SQL Tip: The nodes() method (XML)

[edit: June 2019] This was originally posted to my internal (to Microsoft) blog on June 10, 2013 as part of a series I called ‘SQL Tips’ for coworkers and an email distribution list people could sign up to. I have left this as originally written but have updated formatting for my WordPress theme. Note: I have changed the sample xml slightly so as not to post user or secrets from a production environment. There’s a small shoutout to my good friend Steve Thompson at https://stevethompsonmvp.wordpress.com/. Okay, let’s get started…
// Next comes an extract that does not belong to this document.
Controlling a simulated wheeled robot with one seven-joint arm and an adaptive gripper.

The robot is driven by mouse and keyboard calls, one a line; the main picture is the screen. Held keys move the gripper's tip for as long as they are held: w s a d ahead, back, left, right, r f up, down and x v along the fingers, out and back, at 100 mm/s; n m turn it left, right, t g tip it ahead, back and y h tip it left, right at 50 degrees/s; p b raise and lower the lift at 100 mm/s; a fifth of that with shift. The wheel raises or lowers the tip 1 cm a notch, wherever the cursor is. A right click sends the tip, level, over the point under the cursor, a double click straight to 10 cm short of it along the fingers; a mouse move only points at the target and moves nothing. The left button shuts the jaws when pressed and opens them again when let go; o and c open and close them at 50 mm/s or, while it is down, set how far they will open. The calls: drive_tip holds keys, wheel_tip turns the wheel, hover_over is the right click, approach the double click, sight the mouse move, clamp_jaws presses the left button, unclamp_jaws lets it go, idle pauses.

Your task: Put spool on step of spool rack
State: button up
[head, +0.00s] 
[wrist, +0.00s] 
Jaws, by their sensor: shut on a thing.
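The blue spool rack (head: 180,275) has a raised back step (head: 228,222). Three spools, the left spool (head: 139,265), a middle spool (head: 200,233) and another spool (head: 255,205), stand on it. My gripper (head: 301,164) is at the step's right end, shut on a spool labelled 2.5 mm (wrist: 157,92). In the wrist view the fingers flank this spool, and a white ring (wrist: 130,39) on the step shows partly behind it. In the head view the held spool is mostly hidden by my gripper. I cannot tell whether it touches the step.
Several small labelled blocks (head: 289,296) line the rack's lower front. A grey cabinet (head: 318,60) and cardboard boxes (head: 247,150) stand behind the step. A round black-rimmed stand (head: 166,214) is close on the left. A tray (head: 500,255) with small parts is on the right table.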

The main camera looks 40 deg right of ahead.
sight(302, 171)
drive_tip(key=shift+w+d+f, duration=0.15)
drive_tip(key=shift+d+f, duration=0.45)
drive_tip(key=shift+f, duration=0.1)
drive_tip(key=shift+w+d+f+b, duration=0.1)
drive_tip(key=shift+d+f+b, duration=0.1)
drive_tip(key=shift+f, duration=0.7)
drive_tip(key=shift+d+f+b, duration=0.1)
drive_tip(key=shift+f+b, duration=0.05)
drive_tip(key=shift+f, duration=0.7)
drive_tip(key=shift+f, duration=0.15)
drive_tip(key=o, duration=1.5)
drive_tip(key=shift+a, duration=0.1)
This time we’re finally getting to some “XQuery” examples. We’re going to start by talking about “nodes()”. This method is one of my favorites because it is relatively simple and straight forward and I find it to be extremely useful. It’s really the way to “shred XML”. You may ask “Shred it into what?” and my answer would be “into consumable pieces or ‘fragments’”.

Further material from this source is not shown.